Tech Briefs: Would you mind explaining in very simple terms how the technology works?

Zufferey: We did the perching maneuver, which starts by launching the robot with a catapult to a fixed speed. At that point, the wings take over and flap about 60 degrees at around four times per second. The robot then follows a trajectory toward the branch, and as we close into the branch, we detect it with a sensor that’s on board, and compensate for the oscillations that are generated by the flapping wings during flight. Once that is compensated, we then reach very close to the branch and, mechanically, the claw latches onto the branch.

The claw has been designed so that it has sufficient strength to hold the robot on the branch without using any energy. That was particularly important; we want to be able to stay on the branch without having any motors enabled, for example.

Tech Briefs: What’s the next step and how many phases are there altogether?

Zufferey: The next step, in my opinion, is flying outdoors. Right now, the maneuver was performed inside in controlled conditions. For example, there’s no wind, the light condition never changes, everything is very controlled, and we have a motion-capture system inside. It’s a system that allows us to know, with high precision, where the robot is at every point in time.

Once you move this whole task outside, you’re faced with a lot of new challenges — you have to rely on satellite data, GPS, which is slightly less accurate. You’re dealing with light changes, wind, and all those different things.
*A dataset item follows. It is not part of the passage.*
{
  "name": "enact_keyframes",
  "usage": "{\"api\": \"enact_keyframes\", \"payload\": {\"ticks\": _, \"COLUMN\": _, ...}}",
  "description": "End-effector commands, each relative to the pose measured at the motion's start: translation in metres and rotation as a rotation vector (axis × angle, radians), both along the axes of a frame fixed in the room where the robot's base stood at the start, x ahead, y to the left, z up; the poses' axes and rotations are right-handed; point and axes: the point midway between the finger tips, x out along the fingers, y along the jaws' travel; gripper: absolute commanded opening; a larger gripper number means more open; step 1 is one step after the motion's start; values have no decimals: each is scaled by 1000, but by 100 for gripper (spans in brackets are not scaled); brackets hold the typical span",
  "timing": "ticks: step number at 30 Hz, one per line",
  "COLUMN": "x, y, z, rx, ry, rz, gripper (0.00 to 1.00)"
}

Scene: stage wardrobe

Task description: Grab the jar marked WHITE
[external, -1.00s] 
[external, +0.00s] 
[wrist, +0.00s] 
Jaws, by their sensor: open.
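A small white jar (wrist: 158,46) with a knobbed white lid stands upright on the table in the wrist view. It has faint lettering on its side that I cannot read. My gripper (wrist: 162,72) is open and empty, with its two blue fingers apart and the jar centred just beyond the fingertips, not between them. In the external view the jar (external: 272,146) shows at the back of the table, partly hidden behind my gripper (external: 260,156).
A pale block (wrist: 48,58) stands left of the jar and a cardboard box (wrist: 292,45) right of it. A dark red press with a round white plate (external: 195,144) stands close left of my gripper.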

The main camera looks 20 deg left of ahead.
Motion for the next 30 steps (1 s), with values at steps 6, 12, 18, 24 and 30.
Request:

The next step is definitely to be able to have a bird that’s able to fly, detect the branch, and land outside.

Tech Briefs: How long do you think it will be before the tech will be ubiquitous or commercialized?

Zufferey: There is a lot of improvement that is happening on that kind of aspect with standard drones that you can buy commercially. So now it’s a matter of transferring this technology a bit toward flapping robots. So hopefully not too far in the future.

I’m hoping that in the next decade there will be a lot of new, exciting developments with those flapping robots. It’s quite an active field of research; I think we’ll see a lot more results soon.